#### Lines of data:
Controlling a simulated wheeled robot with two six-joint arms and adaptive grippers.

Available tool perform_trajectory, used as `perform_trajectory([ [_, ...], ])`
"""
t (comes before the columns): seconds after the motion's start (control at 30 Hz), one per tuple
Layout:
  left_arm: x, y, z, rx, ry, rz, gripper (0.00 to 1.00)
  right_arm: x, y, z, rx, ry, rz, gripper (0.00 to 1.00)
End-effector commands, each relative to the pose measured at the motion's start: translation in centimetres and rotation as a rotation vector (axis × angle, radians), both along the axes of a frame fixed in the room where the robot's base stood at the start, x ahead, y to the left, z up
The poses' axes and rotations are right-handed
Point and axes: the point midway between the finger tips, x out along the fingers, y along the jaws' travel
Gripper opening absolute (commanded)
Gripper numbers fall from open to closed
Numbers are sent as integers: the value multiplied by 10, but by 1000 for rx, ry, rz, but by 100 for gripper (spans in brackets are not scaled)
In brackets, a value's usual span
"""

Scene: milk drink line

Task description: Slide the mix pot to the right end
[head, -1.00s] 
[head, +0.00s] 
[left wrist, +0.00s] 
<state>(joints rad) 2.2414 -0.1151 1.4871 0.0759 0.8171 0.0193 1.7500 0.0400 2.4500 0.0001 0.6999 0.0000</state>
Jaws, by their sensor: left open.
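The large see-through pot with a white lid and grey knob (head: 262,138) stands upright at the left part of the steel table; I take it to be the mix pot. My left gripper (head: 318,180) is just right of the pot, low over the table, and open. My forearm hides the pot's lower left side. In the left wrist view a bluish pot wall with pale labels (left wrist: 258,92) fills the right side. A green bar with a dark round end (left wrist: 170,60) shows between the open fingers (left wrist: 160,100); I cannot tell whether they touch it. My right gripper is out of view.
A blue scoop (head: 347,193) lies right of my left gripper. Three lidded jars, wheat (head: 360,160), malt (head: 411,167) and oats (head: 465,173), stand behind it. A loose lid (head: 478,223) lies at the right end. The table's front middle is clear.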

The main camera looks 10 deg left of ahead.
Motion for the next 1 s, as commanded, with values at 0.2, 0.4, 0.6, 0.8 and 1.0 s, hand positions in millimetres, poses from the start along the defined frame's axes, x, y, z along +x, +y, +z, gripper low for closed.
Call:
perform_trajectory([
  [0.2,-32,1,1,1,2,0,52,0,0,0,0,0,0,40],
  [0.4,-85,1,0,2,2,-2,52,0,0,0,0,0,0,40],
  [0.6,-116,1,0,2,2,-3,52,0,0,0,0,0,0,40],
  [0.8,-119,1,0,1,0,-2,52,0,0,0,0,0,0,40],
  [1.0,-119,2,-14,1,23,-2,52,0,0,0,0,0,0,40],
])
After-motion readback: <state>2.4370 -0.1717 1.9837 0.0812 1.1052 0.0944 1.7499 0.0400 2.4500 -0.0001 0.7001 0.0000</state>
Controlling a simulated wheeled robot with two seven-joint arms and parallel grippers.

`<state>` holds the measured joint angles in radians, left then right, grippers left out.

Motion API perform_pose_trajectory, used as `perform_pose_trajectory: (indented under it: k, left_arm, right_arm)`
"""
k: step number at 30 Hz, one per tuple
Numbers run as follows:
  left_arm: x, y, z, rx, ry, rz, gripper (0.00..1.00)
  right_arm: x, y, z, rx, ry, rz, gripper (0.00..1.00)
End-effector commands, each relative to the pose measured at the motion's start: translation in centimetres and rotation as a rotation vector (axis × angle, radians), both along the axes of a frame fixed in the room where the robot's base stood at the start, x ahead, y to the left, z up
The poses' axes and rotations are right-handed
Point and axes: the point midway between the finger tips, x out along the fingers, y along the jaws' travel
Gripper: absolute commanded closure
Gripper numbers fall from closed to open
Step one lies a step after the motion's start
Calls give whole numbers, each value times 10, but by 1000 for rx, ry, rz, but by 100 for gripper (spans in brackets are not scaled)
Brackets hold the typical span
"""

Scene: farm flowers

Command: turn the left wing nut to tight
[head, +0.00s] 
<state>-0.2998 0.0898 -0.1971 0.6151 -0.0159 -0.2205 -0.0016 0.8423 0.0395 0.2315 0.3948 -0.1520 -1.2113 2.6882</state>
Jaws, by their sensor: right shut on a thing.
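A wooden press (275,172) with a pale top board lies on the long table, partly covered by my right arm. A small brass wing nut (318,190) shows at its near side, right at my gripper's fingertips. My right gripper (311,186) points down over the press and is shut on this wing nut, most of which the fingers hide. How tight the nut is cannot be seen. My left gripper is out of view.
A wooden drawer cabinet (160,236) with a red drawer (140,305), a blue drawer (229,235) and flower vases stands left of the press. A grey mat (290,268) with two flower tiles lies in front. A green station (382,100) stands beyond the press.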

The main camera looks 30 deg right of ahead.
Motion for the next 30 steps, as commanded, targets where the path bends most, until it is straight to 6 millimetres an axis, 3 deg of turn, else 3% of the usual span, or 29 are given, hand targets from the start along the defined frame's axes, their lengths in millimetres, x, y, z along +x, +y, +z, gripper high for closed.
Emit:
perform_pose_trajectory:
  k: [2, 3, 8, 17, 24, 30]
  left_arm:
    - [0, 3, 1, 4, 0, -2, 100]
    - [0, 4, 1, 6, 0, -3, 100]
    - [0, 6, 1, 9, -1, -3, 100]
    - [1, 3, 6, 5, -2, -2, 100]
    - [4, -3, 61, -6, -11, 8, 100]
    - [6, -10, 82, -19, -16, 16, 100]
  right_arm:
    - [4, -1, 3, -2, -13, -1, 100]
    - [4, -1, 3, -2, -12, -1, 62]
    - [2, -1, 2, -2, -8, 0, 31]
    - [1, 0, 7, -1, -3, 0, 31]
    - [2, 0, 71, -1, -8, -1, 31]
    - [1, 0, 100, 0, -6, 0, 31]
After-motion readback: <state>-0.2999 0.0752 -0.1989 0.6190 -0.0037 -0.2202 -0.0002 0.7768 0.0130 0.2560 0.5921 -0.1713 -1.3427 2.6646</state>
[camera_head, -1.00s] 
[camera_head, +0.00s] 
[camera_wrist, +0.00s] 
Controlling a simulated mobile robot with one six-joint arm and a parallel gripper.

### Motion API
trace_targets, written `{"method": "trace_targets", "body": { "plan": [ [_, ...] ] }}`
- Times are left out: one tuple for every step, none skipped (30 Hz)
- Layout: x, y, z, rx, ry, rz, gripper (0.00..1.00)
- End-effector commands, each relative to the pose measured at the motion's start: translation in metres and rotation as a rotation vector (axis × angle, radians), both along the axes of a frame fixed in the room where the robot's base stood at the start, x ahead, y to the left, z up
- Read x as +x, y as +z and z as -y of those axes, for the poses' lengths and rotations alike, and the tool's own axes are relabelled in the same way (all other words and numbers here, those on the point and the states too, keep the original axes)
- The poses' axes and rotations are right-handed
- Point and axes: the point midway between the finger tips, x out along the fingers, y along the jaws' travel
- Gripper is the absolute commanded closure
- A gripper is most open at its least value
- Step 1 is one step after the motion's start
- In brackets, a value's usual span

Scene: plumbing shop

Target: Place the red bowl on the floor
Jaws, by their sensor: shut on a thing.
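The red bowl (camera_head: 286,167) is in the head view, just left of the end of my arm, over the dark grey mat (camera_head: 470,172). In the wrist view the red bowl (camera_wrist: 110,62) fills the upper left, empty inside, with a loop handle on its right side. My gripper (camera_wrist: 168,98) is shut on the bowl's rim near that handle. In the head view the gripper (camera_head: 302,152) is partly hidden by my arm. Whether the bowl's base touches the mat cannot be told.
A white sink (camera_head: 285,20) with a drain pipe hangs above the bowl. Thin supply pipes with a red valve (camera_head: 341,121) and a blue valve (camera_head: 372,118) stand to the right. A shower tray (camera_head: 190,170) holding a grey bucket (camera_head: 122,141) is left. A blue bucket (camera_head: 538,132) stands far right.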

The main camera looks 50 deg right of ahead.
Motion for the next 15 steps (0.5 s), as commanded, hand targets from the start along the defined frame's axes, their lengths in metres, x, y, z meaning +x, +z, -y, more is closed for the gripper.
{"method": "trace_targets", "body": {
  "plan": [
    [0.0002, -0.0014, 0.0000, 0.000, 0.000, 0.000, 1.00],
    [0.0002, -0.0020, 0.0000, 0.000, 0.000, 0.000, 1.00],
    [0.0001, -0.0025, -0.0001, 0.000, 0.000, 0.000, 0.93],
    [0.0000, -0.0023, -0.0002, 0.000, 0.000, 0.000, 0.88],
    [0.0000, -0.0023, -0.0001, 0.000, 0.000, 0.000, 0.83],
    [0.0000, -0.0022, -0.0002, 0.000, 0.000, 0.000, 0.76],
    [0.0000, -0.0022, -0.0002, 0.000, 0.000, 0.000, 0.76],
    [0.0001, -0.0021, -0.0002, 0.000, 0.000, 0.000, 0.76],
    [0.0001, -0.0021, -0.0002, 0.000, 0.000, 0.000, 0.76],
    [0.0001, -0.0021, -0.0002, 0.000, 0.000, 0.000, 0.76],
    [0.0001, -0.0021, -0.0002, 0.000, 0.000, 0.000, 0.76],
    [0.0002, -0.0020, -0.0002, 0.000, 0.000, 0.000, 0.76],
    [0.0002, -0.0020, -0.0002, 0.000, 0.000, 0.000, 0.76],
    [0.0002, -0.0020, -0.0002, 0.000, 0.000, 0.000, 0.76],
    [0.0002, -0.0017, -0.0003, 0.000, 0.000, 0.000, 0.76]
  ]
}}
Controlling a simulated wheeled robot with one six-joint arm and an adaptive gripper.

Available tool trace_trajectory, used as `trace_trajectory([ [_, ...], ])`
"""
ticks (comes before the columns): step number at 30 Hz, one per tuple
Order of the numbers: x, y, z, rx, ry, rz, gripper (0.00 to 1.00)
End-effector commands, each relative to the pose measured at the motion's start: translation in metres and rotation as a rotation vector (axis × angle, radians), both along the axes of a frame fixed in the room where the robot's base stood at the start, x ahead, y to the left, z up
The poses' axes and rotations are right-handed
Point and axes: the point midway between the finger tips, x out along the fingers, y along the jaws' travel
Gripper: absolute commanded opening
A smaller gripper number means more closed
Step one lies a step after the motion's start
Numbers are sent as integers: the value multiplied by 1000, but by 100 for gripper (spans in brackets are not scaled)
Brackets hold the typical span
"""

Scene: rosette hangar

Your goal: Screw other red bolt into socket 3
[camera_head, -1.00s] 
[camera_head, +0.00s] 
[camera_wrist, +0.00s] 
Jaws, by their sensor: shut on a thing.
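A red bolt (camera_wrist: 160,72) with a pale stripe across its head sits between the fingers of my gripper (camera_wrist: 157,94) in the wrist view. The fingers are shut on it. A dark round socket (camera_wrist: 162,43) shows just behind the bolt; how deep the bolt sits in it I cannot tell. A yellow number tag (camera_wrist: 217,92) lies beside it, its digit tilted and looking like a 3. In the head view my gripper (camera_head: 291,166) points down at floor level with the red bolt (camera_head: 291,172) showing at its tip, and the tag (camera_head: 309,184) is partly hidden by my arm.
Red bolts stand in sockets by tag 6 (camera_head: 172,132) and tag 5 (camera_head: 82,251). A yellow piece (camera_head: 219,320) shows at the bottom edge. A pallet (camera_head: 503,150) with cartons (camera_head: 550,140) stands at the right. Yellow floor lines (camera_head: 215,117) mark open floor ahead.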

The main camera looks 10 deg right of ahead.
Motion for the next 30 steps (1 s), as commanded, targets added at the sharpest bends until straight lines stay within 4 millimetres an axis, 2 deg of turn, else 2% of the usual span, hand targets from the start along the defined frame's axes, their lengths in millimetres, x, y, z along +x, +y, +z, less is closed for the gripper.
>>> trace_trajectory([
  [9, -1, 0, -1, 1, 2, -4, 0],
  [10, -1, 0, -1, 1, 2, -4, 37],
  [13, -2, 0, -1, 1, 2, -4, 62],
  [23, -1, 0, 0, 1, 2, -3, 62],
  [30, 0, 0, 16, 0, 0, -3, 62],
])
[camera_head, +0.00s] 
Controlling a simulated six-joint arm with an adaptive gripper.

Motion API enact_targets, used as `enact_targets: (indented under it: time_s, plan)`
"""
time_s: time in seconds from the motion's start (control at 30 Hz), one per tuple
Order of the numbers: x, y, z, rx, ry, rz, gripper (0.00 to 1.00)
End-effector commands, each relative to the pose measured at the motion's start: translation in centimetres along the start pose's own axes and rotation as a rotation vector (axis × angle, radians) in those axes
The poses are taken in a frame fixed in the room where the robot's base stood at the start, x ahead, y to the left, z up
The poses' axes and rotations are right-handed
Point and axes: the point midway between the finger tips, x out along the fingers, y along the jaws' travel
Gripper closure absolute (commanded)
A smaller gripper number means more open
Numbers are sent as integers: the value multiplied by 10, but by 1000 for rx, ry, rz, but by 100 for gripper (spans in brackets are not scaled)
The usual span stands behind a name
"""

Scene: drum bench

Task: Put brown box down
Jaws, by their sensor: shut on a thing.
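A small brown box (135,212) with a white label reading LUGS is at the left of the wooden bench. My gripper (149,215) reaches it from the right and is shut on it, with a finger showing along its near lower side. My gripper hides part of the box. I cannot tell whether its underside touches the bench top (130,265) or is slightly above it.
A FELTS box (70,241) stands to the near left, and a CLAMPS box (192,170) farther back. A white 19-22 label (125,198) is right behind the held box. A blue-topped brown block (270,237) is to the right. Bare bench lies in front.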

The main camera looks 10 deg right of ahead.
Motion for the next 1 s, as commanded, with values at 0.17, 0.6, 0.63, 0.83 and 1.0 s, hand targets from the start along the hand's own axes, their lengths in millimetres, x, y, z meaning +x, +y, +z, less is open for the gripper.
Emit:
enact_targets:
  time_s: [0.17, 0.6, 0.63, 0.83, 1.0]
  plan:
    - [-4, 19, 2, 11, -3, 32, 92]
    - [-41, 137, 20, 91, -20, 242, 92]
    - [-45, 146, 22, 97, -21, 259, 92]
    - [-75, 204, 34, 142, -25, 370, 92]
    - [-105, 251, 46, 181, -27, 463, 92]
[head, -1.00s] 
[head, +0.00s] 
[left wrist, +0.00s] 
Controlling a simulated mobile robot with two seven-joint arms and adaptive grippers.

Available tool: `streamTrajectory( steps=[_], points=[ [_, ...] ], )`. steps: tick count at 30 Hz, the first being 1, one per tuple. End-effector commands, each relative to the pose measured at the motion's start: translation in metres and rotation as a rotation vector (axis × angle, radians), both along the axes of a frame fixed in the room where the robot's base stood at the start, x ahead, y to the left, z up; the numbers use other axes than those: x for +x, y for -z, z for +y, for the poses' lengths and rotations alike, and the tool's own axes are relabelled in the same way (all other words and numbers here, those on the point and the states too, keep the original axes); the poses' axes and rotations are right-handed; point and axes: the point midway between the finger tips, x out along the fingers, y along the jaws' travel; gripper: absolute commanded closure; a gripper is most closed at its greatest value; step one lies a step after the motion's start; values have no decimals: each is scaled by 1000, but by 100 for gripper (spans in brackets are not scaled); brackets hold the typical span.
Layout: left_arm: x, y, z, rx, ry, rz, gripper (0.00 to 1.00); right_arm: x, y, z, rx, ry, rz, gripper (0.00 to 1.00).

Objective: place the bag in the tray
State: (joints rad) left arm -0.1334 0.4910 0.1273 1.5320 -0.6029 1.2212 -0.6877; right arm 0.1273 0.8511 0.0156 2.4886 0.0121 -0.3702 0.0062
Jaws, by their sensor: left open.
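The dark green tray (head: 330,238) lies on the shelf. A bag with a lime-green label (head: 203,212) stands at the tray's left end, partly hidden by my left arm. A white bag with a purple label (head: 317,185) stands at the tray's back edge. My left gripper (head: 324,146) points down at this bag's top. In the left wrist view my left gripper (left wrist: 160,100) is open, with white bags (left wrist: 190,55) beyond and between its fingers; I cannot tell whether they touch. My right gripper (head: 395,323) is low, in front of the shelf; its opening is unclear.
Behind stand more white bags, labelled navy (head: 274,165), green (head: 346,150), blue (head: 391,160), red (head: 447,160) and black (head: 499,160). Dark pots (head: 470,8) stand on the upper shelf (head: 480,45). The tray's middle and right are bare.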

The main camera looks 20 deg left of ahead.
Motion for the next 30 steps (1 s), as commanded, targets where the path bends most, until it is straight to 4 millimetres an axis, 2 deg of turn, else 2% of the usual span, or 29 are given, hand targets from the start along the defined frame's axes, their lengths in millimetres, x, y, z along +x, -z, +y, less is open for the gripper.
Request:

#### Written instruction:
Look through the entries above. Extract each line with the word "path".

#### Solution for this task:
Motion for the next 30 steps, as commanded, targets where the path bends most, until it is straight to 6 millimetres an axis, 3 deg of turn, else 3% of the usual span, or 29 are given, hand targets from the start along the defined frame's axes, their lengths in millimetres, x, y, z along +x, +y, +z, gripper high for closed.
Motion for the next 30 steps (1 s), as commanded, targets where the path bends most, until it is straight to 4 millimetres an axis, 2 deg of turn, else 2% of the usual span, or 29 are given, hand targets from the start along the defined frame's axes, their lengths in millimetres, x, y, z along +x, -z, +y, less is open for the gripper.

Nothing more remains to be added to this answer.